The Design of Software (CLOSED)

A public forum for discussing the design of software, from the user interface to the code architecture. Now closed.

The "Design of Software" discussion group has been merged with the main Joel on Software discussion group.

The archives will remain online indefinitely.

Is ADO threadsafe?

We have a HTTP server made with Delphi that uses the Borland database engine (BDE). We want to replace the BDE with ADO. Is ADO threadsafe? I can't find anything to tell me that it is or isn't. With the BDE I had to use particular components and set specific properties to make it threadsafe. Do I have to do something similar with ADO?
cja Send private email
Monday, May 15, 2006
 
 
ADO is based on COM. As long as you follow the COM rules about threading (apartments and passing interface pointers between them) you don't need to worry about thread safety.

You may need to worry about performance, but that's a different question. ;-)
Chris Tavares Send private email
Monday, May 15, 2006
 
 
> ADO is based on COM. As long as you follow the COM rules about threading (apartments and passing interface pointers between them) you don't need to worry about thread safety.

> You may need to worry about performance, but that's a different question. ;-)

ADO supports free threading, so if your provider implemented a free-threaded object, then apartments shouldn't come into play, but you do have to know what you are doing.
newb uISV Send private email
Tuesday, May 16, 2006
 
 
You should be fine.

In the simple case, just don't share ADO connections between threads.
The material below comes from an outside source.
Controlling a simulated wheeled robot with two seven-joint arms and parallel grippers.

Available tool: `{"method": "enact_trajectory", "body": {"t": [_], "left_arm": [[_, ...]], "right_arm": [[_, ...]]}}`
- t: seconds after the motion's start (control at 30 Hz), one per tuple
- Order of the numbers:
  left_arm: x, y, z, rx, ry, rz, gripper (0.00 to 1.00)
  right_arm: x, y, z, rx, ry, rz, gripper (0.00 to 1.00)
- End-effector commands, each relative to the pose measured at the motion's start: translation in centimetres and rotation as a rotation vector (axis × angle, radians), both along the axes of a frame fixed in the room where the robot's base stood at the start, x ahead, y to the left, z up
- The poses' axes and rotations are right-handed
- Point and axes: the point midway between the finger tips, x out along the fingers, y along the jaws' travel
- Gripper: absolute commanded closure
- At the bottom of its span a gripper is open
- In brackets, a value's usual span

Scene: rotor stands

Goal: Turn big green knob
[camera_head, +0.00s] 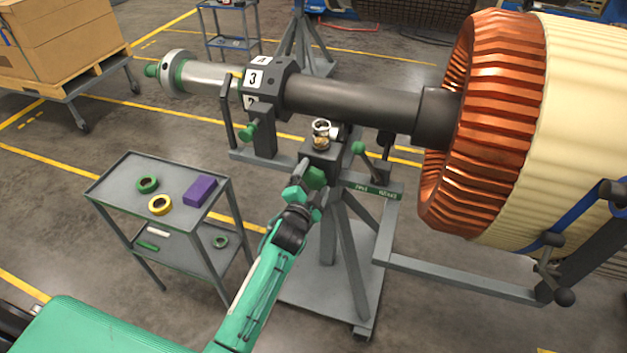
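The big green knob (316,178) sits on the front of the central post of the rotor stand, below a small glass-and-metal cup (321,133). My left gripper (303,184) is right at the knob, at the end of the teal arm coming up from the bottom. Its fingers overlap the knob in the picture. I cannot tell whether they touch it, or whether they are open or shut. Smaller green knobs show on the left clamp (250,131) and to the right of the post (358,148). My right gripper is not in view.
A dark shaft (350,103) with a large copper rotor (482,120) lies across the stand (345,255). A grey cart (113,190) at the left carries green and yellow rings and a purple block (200,191). A pallet with boxes (60,45) stands behind.

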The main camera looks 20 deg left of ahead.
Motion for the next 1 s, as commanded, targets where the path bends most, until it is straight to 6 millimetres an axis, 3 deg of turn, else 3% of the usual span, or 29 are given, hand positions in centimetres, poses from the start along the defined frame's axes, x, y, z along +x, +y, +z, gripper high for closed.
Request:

You can do it in some instances, but that also depends on the OLEDB driver for the database in question.

Normally, you just call CoInitialize[Ex]() in the thread execute function, create your ADO connection, do what you need to to, close the connection, and then call CoUninitialize().

Make sure all ADO objects are destroyed before calling CoUninitialize(). ;-)
MBJ Send private email
Tuesday, May 16, 2006
 
 
If you're using an OLEDB provider to connect to your data source via ADO, you can follow two simple rules to take advantage of connection pooling:

1.) Use the exact same connection string on every connection object created in every thread.
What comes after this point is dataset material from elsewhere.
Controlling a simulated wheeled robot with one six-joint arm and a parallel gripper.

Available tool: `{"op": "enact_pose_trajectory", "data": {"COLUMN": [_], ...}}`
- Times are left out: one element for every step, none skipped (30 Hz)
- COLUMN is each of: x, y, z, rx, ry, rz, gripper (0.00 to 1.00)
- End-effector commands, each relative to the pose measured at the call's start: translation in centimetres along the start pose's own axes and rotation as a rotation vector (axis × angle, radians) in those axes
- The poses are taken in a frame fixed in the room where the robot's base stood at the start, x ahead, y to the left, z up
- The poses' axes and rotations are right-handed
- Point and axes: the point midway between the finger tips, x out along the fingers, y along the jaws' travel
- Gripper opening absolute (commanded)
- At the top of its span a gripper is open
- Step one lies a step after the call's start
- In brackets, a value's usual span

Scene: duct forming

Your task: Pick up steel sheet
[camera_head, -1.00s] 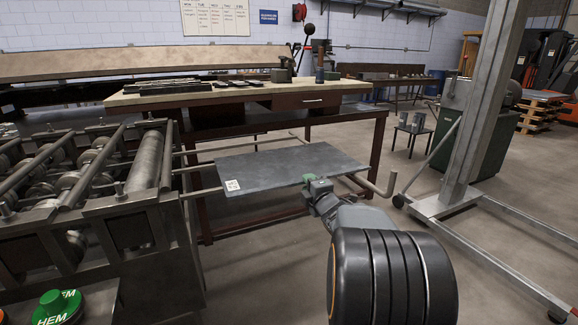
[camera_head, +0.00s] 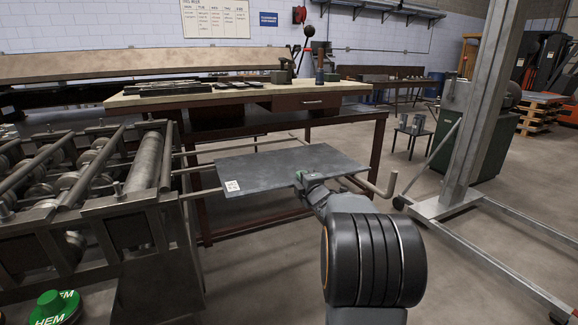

2.) Keep at least one of those connection objects initialized (the connection should't be open, but the object has to be there) per process.
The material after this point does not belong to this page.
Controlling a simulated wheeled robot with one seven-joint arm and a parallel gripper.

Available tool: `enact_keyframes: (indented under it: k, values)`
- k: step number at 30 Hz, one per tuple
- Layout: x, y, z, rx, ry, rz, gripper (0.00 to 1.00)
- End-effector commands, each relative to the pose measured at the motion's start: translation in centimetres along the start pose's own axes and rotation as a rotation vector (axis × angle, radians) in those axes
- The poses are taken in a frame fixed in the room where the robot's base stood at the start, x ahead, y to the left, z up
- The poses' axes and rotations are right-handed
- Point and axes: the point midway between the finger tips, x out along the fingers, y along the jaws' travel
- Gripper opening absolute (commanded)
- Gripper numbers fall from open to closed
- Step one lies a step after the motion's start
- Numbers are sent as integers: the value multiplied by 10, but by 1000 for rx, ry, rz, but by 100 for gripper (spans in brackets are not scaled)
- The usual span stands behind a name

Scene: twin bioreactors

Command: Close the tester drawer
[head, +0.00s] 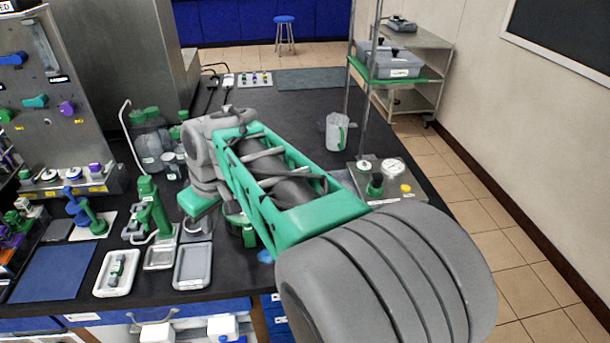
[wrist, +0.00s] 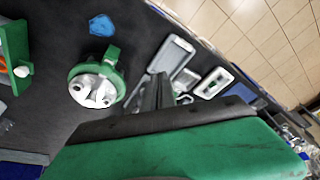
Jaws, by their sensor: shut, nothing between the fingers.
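In the head view my arm hides that area, and I cannot pick out the drawer. My gripper (wrist: 160,92) is shut and empty, above the bench. Its dark fingers point away from the wrist camera, apart from the green-framed unit.
A green round holder with a white top (wrist: 95,88) stands between the green-framed unit and my fingers. A blue patch (wrist: 101,25) lies near it. Shallow trays (head: 193,266) stand on the black bench at left.

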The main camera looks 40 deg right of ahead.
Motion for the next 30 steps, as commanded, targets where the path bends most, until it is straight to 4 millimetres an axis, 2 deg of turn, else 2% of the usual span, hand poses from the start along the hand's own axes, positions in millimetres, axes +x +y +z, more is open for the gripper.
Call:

3.) Open each connection as late as possible and close it as early as possible.

Also, if you're just creating threads to query the database, you can let the connection take care of that by using asynchronous executions and client sided cursors (client sided is the most flexible).

If you need to pass recordsets between threads, you can disconnect them and serialize them first, then restore them in another thread after passing the serialized data over.
Wayne B Send private email
Wednesday, May 17, 2006
 
 
Sorry, 3 rules :)
Wayne B Send private email
Wednesday, May 17, 2006
 
 
Wayne, that's good advice, although it may not be applicable to a web server, as the primary thread of the web server typically knows nothing about what is going on in the CGI scripts, IDAPI DLLs, etc.
MBJ Send private email
Wednesday, May 17, 2006
 
 

This topic is archived. No further replies will be accepted.